» GOAL
Find the string "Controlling" in the listing and report every line that has it.

» MATERIAL TO PROCESS
····················
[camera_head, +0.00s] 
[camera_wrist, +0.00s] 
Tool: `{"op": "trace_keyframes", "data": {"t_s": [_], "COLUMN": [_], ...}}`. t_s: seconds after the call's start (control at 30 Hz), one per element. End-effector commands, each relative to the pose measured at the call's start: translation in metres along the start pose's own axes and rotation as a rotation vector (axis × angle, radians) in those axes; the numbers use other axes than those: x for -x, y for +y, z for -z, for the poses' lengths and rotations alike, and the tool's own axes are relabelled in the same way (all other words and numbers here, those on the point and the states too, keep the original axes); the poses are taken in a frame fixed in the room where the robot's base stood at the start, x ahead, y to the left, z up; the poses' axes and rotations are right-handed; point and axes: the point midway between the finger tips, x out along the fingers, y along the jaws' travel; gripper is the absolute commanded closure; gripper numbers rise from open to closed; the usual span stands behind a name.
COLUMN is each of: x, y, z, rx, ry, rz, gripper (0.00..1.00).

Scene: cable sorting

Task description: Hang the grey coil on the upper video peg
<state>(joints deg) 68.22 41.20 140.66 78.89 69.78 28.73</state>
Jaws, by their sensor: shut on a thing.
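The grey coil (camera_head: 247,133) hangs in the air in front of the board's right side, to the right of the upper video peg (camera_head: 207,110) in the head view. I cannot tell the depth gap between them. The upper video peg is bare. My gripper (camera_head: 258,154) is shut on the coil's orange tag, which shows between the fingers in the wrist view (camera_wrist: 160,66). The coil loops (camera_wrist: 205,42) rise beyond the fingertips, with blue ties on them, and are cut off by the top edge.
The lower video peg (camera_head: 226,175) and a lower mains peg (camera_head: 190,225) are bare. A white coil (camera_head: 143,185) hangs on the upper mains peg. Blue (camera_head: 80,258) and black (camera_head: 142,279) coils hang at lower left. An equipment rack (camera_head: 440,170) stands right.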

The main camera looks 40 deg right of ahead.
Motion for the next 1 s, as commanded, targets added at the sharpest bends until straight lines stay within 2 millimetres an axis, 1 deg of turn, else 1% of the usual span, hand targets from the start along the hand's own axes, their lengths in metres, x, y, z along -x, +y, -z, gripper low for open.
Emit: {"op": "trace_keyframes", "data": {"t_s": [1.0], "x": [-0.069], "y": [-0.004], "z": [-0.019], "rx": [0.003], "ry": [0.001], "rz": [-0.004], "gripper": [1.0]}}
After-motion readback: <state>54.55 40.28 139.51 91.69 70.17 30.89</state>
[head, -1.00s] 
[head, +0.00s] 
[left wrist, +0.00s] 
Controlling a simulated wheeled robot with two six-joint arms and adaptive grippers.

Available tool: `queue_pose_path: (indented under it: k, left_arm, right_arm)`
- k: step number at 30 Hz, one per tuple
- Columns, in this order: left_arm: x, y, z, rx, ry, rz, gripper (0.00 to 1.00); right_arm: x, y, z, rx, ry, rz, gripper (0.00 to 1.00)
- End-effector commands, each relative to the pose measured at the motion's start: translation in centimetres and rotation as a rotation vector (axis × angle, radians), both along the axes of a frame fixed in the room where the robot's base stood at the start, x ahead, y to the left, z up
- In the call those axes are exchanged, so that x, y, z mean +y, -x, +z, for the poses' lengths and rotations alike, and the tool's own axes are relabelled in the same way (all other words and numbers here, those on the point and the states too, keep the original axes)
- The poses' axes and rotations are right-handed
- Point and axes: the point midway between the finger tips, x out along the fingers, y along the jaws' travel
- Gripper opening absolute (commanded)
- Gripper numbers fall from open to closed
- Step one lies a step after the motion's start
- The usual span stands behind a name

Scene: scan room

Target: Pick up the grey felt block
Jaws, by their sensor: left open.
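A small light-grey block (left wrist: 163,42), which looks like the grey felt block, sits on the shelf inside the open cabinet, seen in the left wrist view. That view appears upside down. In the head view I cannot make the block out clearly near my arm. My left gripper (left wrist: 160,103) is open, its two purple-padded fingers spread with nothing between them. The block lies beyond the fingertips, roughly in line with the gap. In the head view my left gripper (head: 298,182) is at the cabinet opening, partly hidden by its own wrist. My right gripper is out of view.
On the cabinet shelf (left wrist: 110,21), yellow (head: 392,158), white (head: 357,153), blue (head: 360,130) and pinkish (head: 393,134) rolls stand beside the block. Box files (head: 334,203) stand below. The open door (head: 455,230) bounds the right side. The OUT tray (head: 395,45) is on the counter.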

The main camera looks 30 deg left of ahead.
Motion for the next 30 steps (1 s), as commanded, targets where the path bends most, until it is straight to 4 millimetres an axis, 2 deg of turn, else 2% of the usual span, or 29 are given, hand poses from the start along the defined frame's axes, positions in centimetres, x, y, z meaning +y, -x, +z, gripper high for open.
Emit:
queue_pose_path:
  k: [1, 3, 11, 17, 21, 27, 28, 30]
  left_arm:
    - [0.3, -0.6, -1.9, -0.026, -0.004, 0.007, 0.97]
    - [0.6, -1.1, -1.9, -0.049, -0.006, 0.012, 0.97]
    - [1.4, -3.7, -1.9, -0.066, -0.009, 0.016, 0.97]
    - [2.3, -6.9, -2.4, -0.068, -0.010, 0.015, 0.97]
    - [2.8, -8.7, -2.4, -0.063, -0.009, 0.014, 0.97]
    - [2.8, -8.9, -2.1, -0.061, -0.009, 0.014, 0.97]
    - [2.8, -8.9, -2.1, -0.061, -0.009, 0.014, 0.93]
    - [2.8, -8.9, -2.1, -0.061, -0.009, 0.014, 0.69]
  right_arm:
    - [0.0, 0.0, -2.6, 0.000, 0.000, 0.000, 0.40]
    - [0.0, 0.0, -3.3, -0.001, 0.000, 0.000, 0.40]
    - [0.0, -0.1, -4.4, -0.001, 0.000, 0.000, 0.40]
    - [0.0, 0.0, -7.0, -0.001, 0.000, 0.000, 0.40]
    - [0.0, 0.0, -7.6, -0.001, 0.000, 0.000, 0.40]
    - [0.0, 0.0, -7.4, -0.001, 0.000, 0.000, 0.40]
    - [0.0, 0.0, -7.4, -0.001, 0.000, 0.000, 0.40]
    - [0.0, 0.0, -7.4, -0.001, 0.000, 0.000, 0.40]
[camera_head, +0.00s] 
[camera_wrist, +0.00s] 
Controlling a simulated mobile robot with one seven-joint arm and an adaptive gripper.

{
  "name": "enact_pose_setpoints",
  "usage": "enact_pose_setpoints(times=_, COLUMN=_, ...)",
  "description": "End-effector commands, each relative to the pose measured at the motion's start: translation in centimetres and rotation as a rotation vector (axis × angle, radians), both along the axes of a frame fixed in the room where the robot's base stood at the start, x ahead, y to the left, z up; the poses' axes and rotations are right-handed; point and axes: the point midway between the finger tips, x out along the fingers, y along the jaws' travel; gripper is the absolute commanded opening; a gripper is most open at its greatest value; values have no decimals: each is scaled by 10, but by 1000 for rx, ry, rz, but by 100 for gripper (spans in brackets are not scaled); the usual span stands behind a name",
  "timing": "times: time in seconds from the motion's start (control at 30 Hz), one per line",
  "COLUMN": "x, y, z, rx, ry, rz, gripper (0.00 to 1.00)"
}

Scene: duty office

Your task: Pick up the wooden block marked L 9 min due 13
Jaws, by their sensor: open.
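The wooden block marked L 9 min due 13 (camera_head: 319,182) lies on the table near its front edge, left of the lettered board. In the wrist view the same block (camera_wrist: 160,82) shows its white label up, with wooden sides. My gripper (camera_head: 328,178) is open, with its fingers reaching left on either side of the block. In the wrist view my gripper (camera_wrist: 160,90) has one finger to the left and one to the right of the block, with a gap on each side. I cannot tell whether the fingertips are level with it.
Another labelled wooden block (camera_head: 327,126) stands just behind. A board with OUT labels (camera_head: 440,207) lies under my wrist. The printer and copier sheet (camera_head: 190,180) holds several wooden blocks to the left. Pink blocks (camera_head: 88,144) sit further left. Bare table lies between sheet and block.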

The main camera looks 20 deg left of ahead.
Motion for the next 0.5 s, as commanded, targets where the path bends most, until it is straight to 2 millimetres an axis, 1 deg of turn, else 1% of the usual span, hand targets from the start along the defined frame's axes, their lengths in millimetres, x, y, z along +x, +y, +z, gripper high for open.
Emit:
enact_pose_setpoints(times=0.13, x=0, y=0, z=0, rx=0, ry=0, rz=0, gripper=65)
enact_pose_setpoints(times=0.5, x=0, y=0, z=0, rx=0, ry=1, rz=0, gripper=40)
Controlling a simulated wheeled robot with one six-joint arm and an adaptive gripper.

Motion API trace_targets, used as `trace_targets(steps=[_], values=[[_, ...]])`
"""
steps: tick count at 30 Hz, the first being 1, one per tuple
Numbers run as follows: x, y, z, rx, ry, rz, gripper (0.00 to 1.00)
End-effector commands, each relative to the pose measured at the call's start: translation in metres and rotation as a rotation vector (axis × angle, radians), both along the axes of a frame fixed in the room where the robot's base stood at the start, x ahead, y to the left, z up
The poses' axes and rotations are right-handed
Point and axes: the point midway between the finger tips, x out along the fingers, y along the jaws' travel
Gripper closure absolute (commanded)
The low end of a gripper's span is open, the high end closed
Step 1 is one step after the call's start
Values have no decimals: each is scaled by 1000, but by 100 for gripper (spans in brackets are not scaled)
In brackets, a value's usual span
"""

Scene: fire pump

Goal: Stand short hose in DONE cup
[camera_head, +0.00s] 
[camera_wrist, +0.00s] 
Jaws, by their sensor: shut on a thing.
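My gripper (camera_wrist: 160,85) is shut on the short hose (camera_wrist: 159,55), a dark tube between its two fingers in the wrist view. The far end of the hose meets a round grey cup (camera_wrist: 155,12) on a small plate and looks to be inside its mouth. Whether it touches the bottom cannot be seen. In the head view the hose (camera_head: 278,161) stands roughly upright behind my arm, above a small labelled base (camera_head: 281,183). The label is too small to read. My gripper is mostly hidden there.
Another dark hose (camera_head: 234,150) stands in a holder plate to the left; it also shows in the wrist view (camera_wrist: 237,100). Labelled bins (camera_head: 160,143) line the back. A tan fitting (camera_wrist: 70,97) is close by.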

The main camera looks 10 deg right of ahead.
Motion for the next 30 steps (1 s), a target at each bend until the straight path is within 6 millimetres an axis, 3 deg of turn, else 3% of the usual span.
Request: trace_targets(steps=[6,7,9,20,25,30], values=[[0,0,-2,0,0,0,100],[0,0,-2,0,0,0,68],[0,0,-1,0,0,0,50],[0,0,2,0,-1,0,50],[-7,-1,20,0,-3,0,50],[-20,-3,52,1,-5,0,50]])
····················
» ANSWER BELOW
Controlling a simulated wheeled robot with two six-joint arms and adaptive grippers.
Controlling a simulated mobile robot with one seven-joint arm and an adaptive gripper.
Controlling a simulated wheeled robot with one six-joint arm and an adaptive gripper.

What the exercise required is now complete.